やはり一番大切なのは、陸上をしている選手にも、陸上を見ている人にも、「パラ陸上も、すごく面白いスポーツだ」と関心を持ってもらうことです。そして、健常者だけでなく、障がい者の世界でも、スポーツというのは「すごく盛り上がっているんだ」ということに、気づいてもらいたいですね。
■大学でのサポートについて
大学では、自分の将来のことを考えて
いろいろな面でサポートしていただいている
愛知学院大学の陸上部に、パラアスリートは僕一人です。パラ陸上の試合は年間に日本国内では3〜4回しか行われません。全国大会を含めた遠征する試合が多くあり、大学の授業や競技活動との両立が物理的に難しい局面もあります。しかしそういったときに、先生や学生課の職員の方からもアドバイスをいただくなど、自分の将来のことまで考えてサポートしてくれています。

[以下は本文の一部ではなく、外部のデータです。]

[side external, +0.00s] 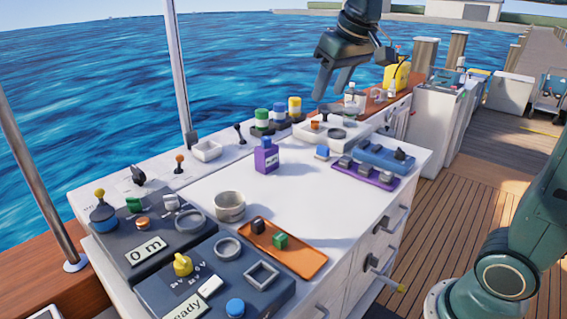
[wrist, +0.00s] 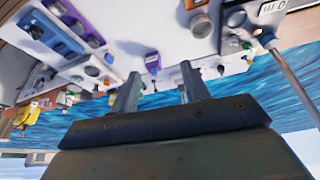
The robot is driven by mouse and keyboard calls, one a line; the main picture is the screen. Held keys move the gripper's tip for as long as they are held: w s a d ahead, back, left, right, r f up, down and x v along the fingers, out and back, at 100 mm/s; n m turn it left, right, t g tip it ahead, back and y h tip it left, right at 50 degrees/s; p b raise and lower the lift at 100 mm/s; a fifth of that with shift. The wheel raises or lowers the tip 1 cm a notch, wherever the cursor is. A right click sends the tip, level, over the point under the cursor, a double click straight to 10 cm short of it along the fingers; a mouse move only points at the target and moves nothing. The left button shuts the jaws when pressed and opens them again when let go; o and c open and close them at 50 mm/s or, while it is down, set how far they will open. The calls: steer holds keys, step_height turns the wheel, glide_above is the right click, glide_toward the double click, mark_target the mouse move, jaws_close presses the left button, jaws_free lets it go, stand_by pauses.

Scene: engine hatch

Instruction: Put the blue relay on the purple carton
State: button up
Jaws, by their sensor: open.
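The purple carton (side external: 266,158) stands upright on the white worktop, with a pale label and a bluish top; it also shows in the wrist view (wrist: 152,62). A small blue block with pale sides, which looks like the blue relay (side external: 322,152), sits on the worktop to the right of the carton, apart from it. It appears small in the wrist view (wrist: 109,58). My gripper (side external: 332,92) is open and empty, high above the back of the worktop. In the wrist view its two fingers (wrist: 158,78) point toward the worktop with nothing between them.
A purple tray (side external: 352,176) with grey parts and a blue holder (side external: 385,158) lie to the right. An orange tray (side external: 308,263) holds a dark block and a green block. A grey cup (side external: 229,206) stands left of it. The worktop's middle is clear.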

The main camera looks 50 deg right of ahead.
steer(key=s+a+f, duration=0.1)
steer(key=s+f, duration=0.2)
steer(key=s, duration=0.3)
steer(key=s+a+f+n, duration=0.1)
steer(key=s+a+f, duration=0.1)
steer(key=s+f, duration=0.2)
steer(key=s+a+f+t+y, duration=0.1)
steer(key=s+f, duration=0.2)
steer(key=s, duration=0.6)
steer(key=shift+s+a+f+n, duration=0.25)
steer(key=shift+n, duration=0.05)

僕が所属する陸上部は、学生が主体で活動します。トレーニングは、基本的には他の部員と同じメニューでやっています。OBの方に、監督やコーチとしてサポートに回っていただいており、来ていただいた時にはメニューを出してもらったり、走りを見てもらったりしています。何か専門的なトレーニングや補強が必要な時は、専門のトレーナーの方に相談しています。

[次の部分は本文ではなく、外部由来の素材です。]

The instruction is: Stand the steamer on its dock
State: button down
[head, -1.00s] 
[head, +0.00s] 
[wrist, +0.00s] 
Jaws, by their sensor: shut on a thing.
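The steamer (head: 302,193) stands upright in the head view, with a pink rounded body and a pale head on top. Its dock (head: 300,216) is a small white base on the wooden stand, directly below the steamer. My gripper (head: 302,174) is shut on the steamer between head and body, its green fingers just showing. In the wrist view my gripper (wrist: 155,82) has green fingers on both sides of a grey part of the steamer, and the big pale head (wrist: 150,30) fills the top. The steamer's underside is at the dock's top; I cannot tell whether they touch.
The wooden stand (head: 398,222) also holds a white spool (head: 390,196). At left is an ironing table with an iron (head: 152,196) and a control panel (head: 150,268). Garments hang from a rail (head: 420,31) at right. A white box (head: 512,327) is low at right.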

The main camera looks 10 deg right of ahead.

自分の力だけでなく、いろいろな人のサポートがありながら強くなっていくのは、健常者のスポーツもそうかも知れませんが、パラスポーツならではの部分もたくさんあります。多くのサポートによって選手として強くなる。強くなって、成長を楽しんでいける環境があるというのはうれしいですね。
■これからやりたいこと、目指したいこと
自分の経験・立場を活かして
社会貢献活動をずっと続けていきたい
大学を卒業して就職してからも、社会に貢献する活動に関わっていきたいと思います。社会には同じ障がいのある方や同じ骨肉腫を患った方とか、たくさんいらっしゃると思います。その中でスポーツをやられてなくても、「何か挑戦したい」と思う人は多いと思います。そういった方々に、パラスポーツなどを通じて、夢を持っていただけるような活動ができたらと思っています。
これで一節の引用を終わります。